Two nights ago, he called me—the man who is the rock.  No, really.  The Rock of Gibraltar.  Or, so I have believed.

His close friends, two of them, have died in the last week.  Another, even closer to him, is in the terrifying uncertainty of awaiting the doctor’s report.

He is shaken.  Shaken.

We talked for some time and agreed on this certainty at the end of the conversation: We know the Peace-giver.  In our prayers and gratitude, He gives His peace that we cannot understand.

The Prince of Peace gives Himself.  

The Prince of Peace gives Himself.
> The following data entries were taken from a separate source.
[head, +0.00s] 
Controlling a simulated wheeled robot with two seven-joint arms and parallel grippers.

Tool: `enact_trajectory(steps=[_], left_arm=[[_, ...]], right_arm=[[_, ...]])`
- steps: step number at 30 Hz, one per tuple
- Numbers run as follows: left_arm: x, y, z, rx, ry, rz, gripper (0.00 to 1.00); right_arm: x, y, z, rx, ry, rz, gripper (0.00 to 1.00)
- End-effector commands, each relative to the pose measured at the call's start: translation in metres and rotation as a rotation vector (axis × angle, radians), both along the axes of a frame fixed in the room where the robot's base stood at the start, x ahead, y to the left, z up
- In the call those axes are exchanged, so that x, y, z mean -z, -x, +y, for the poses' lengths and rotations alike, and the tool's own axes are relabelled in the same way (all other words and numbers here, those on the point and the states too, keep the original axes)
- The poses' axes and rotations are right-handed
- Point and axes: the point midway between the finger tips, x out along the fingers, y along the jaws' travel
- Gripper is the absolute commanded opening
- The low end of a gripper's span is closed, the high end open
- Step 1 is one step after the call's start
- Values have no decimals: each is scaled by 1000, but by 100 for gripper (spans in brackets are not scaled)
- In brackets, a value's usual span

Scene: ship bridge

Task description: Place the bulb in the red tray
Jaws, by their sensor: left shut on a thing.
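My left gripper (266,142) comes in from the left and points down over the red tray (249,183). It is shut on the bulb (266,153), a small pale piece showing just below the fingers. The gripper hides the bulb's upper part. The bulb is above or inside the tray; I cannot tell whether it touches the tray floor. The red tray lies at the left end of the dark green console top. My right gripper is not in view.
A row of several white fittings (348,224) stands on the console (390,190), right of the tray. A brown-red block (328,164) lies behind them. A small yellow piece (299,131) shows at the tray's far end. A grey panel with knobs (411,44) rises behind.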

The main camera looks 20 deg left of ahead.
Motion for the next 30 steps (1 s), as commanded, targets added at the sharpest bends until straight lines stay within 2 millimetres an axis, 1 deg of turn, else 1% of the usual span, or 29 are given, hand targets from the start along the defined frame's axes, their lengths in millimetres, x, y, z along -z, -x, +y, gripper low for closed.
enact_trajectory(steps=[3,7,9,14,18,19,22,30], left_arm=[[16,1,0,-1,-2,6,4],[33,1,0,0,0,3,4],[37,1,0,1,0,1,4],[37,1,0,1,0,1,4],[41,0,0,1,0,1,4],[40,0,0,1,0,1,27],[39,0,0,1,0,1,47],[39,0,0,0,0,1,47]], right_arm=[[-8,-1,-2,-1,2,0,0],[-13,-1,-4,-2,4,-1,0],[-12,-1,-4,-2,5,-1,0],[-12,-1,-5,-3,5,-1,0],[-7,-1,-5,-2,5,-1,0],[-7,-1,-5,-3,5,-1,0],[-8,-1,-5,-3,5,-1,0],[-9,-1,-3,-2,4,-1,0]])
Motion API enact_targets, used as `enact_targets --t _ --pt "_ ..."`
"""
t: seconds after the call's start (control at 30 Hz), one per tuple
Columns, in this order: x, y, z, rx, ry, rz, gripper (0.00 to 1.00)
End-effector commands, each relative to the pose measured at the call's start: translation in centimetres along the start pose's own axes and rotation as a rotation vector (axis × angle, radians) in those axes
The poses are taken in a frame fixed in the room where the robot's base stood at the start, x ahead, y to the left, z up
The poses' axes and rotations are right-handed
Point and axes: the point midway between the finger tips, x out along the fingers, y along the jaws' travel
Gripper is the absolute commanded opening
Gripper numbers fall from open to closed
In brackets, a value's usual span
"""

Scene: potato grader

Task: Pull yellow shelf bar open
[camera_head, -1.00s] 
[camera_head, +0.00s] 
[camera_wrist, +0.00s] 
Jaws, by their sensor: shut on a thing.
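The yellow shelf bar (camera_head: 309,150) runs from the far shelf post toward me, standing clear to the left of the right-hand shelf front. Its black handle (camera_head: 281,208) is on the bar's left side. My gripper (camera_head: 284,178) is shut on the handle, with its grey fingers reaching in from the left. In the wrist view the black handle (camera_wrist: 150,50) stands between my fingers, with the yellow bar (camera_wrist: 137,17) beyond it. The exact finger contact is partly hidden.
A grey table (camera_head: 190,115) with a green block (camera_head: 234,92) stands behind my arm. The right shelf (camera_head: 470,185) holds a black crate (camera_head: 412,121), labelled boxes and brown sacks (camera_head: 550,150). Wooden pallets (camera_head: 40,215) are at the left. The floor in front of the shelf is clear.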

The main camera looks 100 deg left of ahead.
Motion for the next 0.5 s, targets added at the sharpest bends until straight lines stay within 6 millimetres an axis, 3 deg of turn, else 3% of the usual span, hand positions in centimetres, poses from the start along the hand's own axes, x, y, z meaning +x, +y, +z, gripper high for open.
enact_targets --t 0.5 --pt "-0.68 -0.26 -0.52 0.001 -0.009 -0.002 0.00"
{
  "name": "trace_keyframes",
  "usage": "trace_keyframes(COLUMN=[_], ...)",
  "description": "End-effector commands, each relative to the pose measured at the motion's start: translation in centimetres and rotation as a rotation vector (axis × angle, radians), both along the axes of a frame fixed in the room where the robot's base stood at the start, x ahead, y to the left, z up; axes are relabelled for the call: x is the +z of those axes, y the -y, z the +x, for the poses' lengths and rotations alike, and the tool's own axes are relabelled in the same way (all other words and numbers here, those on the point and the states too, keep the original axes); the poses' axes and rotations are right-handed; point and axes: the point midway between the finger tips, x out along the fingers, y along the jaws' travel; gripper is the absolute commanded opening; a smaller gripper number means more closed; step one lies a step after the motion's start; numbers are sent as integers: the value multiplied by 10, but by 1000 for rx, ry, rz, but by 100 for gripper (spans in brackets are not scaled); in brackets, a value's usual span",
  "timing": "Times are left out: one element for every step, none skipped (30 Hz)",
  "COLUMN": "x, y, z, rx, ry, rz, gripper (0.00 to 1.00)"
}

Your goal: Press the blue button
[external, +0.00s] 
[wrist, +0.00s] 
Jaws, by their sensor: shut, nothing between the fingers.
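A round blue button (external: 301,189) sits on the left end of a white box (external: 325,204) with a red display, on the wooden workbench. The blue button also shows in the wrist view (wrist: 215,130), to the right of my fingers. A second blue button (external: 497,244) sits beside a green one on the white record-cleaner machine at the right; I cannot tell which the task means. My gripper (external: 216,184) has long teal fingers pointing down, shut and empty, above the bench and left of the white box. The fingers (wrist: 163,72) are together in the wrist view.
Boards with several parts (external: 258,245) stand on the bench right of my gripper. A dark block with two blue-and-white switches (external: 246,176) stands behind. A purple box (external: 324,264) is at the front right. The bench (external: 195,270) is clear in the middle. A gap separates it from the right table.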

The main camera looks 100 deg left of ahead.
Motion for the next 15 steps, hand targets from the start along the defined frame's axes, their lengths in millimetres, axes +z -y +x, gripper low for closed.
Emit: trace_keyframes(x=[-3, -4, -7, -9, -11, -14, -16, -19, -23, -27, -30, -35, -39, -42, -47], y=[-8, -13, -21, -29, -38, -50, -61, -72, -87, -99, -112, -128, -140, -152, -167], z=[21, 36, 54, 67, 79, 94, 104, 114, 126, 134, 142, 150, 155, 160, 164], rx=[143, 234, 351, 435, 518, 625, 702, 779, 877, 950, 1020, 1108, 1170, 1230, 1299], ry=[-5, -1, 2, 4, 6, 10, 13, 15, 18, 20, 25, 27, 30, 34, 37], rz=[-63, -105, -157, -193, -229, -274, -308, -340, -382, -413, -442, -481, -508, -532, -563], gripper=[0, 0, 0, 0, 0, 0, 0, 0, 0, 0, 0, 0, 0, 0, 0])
Share on X

His words, fear not, are not meant as a command to be followed religiously, in fear of offense.  They are the assurance of a loving parent—a promise of safety, of wholeness, of perfect rest.  

They are words to comfort and not to condemn.

And, as children are wont to do, we forget.  We do.  

And, like a Father, He reminds again.  And again.  

His words are fresh every time.  His arms of protection cover—every time.

Peace.  I am leaving it with you.  Not the kind of peace the world offers, brokered by the powerful and ensured by weapons and threats.  No, my peace is a gift to hold in your heart, where no man and no circumstance can plunder it.  (John 14:27)

Where anger rules, peace dissolves.  Where terror dwells, peace cannot live.  Where worry spreads, peace is no more.

Does it mean our hearts will never be touched by these things?  By no means.

Fear may pass through, anger may swell up, anxiety may worm its way in.

But His peace reigns.  Just as Peter, when we begin to sink beneath the waves, we remember who rules those waves.  

As we walk through the valley of the shadow, we recall who waits for us over there.

You know—over there.  Where our home—our real home—is being made ready for us.

Here is the queue to reclaim peace—in exactly the same place it was the last time.

We’re next in line.  Every time.

Peace.

Shalom.

 

 

God cannot give us a happiness and peace apart from Himself, because it is not there.  There is no such thing.
(C.S. Lewis ~ British theologian/author ~ 1898-1963)

 

 

And the peace of God, which passeth all understanding, shall keep your hearts and minds through Christ Jesus.